• Written task:
Reproduce the material in full, exactly as written.

• Data provided:
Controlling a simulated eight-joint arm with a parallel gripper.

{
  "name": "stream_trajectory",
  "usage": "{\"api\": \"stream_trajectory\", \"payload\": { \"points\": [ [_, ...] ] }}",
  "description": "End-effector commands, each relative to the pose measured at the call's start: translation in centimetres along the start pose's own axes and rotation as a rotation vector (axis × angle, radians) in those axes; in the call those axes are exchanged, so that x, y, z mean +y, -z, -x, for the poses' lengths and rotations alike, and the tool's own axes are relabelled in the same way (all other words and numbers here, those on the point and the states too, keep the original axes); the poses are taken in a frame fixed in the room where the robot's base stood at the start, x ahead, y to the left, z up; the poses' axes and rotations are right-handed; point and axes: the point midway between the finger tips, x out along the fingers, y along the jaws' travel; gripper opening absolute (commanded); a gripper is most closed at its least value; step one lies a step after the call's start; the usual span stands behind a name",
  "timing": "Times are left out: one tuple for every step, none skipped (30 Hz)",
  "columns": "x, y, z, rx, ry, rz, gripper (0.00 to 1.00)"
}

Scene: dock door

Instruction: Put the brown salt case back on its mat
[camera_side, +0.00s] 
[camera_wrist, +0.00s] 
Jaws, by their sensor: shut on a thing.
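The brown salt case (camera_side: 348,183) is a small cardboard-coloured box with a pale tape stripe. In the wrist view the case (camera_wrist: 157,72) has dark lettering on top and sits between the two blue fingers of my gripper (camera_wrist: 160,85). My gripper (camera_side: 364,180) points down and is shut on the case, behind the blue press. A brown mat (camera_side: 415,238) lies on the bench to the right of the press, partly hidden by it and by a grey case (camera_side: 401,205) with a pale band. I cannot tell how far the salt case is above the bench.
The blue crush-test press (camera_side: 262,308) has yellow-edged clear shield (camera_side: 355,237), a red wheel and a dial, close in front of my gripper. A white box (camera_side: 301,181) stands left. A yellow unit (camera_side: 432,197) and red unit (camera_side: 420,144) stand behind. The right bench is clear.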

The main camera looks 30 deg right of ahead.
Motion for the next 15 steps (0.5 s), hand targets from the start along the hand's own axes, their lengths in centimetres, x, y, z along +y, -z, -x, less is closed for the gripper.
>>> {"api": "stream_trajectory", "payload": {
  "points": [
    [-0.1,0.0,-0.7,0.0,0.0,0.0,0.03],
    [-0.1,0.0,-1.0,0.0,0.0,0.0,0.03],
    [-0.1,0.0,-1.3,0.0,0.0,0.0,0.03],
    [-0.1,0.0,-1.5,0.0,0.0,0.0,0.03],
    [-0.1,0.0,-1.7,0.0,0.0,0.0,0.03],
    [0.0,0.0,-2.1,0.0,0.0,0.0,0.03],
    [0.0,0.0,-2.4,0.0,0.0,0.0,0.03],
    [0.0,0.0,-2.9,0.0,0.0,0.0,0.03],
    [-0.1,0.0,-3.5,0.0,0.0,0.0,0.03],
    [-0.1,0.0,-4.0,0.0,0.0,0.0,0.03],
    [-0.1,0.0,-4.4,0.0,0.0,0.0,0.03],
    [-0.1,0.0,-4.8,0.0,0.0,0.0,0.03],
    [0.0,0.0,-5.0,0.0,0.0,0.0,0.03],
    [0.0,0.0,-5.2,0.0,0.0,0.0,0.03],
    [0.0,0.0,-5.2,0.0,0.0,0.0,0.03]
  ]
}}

• Solution for this problem:
Controlling a simulated eight-joint arm with a parallel gripper.

{
  "name": "stream_trajectory",
  "usage": "{\"api\": \"stream_trajectory\", \"payload\": { \"points\": [ [_, ...] ] }}",
  "description": "End-effector commands, each relative to the pose measured at the call's start: translation in centimetres along the start pose's own axes and rotation as a rotation vector (axis × angle, radians) in those axes; in the call those axes are exchanged, so that x, y, z mean +y, -z, -x, for the poses' lengths and rotations alike, and the tool's own axes are relabelled in the same way (all other words and numbers here, those on the point and the states too, keep the original axes); the poses are taken in a frame fixed in the room where the robot's base stood at the start, x ahead, y to the left, z up; the poses' axes and rotations are right-handed; point and axes: the point midway between the finger tips, x out along the fingers, y along the jaws' travel; gripper opening absolute (commanded); a gripper is most closed at its least value; step one lies a step after the call's start; the usual span stands behind a name",
  "timing": "Times are left out: one tuple for every step, none skipped (30 Hz)",
  "columns": "x, y, z, rx, ry, rz, gripper (0.00 to 1.00)"
}

Scene: dock door

Instruction: Put the brown salt case back on its mat
[camera_side, +0.00s] 
[camera_wrist, +0.00s] 
Jaws, by their sensor: shut on a thing.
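The brown salt case (camera_side: 348,183) is a small cardboard-coloured box with a pale tape stripe. In the wrist view the case (camera_wrist: 157,72) has dark lettering on top and sits between the two blue fingers of my gripper (camera_wrist: 160,85). My gripper (camera_side: 364,180) points down and is shut on the case, behind the blue press. A brown mat (camera_side: 415,238) lies on the bench to the right of the press, partly hidden by it and by a grey case (camera_side: 401,205) with a pale band. I cannot tell how far the salt case is above the bench.
The blue crush-test press (camera_side: 262,308) has yellow-edged clear shield (camera_side: 355,237), a red wheel and a dial, close in front of my gripper. A white box (camera_side: 301,181) stands left. A yellow unit (camera_side: 432,197) and red unit (camera_side: 420,144) stand behind. The right bench is clear.

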The main camera looks 30 deg right of ahead.
Motion for the next 15 steps (0.5 s), hand targets from the start along the hand's own axes, their lengths in centimetres, x, y, z along +y, -z, -x, less is closed for the gripper.
>>> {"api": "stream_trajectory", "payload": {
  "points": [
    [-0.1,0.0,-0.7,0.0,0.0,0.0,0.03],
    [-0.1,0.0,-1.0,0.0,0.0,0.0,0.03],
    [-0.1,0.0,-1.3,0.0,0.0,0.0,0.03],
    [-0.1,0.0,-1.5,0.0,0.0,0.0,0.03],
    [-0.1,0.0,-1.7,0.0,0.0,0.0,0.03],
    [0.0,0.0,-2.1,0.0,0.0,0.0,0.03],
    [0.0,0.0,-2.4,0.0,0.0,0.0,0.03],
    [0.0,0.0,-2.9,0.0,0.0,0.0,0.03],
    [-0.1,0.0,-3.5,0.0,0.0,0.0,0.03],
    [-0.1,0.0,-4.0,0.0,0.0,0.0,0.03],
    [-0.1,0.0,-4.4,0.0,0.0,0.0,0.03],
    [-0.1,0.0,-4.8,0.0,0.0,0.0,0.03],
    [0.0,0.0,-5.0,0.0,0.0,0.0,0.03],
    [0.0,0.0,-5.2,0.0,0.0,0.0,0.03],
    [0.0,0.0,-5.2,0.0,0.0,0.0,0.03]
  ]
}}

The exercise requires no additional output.